MATERIAL PROVIDED
.....

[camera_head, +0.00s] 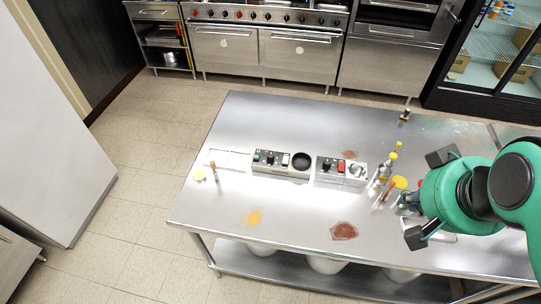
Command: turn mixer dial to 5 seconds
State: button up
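Two small control-panel units stand on the steel table. The left unit (270,161) has a green button, dark controls and a round black cup at its right end. I cannot tell which unit is the mixer; dial markings are too small to read. My gripper (424,197) is at the right, above the table, its black fingers spread wide apart. It is right of both units, touching neither, with no held object visible.
Yellow-capped bottles (385,172) stand between the right unit and my gripper. A small upright item (213,170) stands at the left. The table's front middle is mostly clear.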

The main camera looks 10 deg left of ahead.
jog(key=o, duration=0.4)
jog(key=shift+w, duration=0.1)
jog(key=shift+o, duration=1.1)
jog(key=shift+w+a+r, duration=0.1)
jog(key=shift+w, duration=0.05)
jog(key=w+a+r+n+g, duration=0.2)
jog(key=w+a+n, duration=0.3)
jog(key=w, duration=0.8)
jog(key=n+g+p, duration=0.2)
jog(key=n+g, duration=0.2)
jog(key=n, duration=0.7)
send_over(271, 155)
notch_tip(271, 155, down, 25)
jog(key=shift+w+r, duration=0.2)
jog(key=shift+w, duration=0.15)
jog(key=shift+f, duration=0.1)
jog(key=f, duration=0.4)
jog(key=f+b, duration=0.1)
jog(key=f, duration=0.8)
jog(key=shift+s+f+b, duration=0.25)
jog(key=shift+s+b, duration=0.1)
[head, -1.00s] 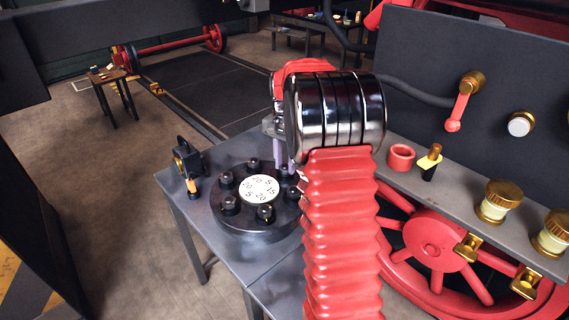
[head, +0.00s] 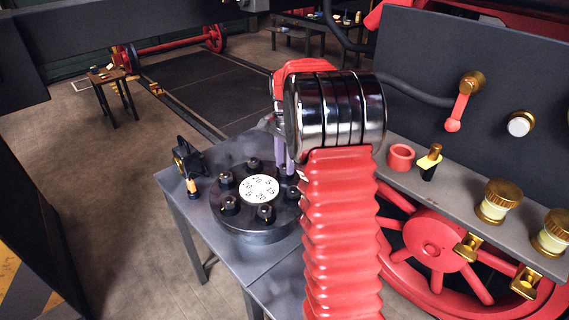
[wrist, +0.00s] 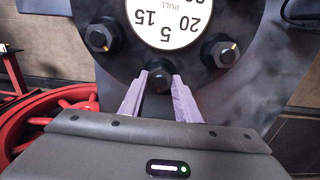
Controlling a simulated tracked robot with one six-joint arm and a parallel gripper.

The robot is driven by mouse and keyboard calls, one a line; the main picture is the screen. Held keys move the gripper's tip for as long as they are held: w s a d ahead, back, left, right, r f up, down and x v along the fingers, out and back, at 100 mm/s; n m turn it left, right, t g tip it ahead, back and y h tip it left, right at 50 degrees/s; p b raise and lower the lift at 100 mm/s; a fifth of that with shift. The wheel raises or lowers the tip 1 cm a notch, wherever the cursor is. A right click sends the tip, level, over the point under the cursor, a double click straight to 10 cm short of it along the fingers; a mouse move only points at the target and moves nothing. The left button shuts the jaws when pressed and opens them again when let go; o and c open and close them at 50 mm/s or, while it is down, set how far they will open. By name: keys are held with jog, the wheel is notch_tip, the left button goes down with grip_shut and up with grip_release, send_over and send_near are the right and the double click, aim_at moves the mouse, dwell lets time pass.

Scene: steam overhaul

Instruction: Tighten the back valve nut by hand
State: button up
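A round black flange (head: 240,222) with a ring of several dark nuts around a white numbered dial (head: 259,188) sits on a grey table. My gripper (head: 283,172) reaches down at the flange's far right side, its lilac fingers pointing down. In the wrist view my gripper (wrist: 160,76) has one finger on each side of a dark nut (wrist: 158,80), just below the dial (wrist: 168,18). The fingertips are very close to the nut; I cannot tell whether they press on it.
A small dark device (head: 186,160) with an orange-tan handle stands at the table's left edge. To the right, a grey shelf holds a red ring (head: 401,157) and a yellow-and-black piece (head: 430,162). A red wheel (head: 435,243) stands below it.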

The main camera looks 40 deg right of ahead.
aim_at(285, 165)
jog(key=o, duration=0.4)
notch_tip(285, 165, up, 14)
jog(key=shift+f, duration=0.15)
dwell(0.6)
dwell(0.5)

.....

WHAT IS REQUIRED
Copy the listing exactly. Any image in it stays out of the copy.

FINISHED ANSWER
[camera_head, +0.00s] 
Command: turn mixer dial to 5 seconds
State: button up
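Two small control-panel units stand on the steel table. The left unit (270,161) has a green button, dark controls and a round black cup at its right end. I cannot tell which unit is the mixer; dial markings are too small to read. My gripper (424,197) is at the right, above the table, its black fingers spread wide apart. It is right of both units, touching neither, with no held object visible.
Yellow-capped bottles (385,172) stand between the right unit and my gripper. A small upright item (213,170) stands at the left. The table's front middle is mostly clear.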

The main camera looks 10 deg left of ahead.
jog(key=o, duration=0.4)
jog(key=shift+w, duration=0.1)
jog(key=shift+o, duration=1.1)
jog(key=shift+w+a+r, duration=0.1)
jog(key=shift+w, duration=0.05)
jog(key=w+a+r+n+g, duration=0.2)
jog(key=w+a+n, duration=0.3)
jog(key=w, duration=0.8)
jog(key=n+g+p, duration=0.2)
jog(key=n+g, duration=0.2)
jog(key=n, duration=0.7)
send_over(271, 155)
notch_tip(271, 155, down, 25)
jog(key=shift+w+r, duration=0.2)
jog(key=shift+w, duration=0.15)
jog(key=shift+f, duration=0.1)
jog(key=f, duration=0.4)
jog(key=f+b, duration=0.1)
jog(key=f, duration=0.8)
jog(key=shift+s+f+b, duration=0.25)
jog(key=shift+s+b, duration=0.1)
[head, -1.00s] 
[head, +0.00s] 
[wrist, +0.00s] 
Controlling a simulated tracked robot with one six-joint arm and a parallel gripper.

The robot is driven by mouse and keyboard calls, one a line; the main picture is the screen. Held keys move the gripper's tip for as long as they are held: w s a d ahead, back, left, right, r f up, down and x v along the fingers, out and back, at 100 mm/s; n m turn it left, right, t g tip it ahead, back and y h tip it left, right at 50 degrees/s; p b raise and lower the lift at 100 mm/s; a fifth of that with shift. The wheel raises or lowers the tip 1 cm a notch, wherever the cursor is. A right click sends the tip, level, over the point under the cursor, a double click straight to 10 cm short of it along the fingers; a mouse move only points at the target and moves nothing. The left button shuts the jaws when pressed and opens them again when let go; o and c open and close them at 50 mm/s or, while it is down, set how far they will open. By name: keys are held with jog, the wheel is notch_tip, the left button goes down with grip_shut and up with grip_release, send_over and send_near are the right and the double click, aim_at moves the mouse, dwell lets time pass.

Scene: steam overhaul

Instruction: Tighten the back valve nut by hand
State: button up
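A round black flange (head: 240,222) with a ring of several dark nuts around a white numbered dial (head: 259,188) sits on a grey table. My gripper (head: 283,172) reaches down at the flange's far right side, its lilac fingers pointing down. In the wrist view my gripper (wrist: 160,76) has one finger on each side of a dark nut (wrist: 158,80), just below the dial (wrist: 168,18). The fingertips are very close to the nut; I cannot tell whether they press on it.
A small dark device (head: 186,160) with an orange-tan handle stands at the table's left edge. To the right, a grey shelf holds a red ring (head: 401,157) and a yellow-and-black piece (head: 430,162). A red wheel (head: 435,243) stands below it.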

The main camera looks 40 deg right of ahead.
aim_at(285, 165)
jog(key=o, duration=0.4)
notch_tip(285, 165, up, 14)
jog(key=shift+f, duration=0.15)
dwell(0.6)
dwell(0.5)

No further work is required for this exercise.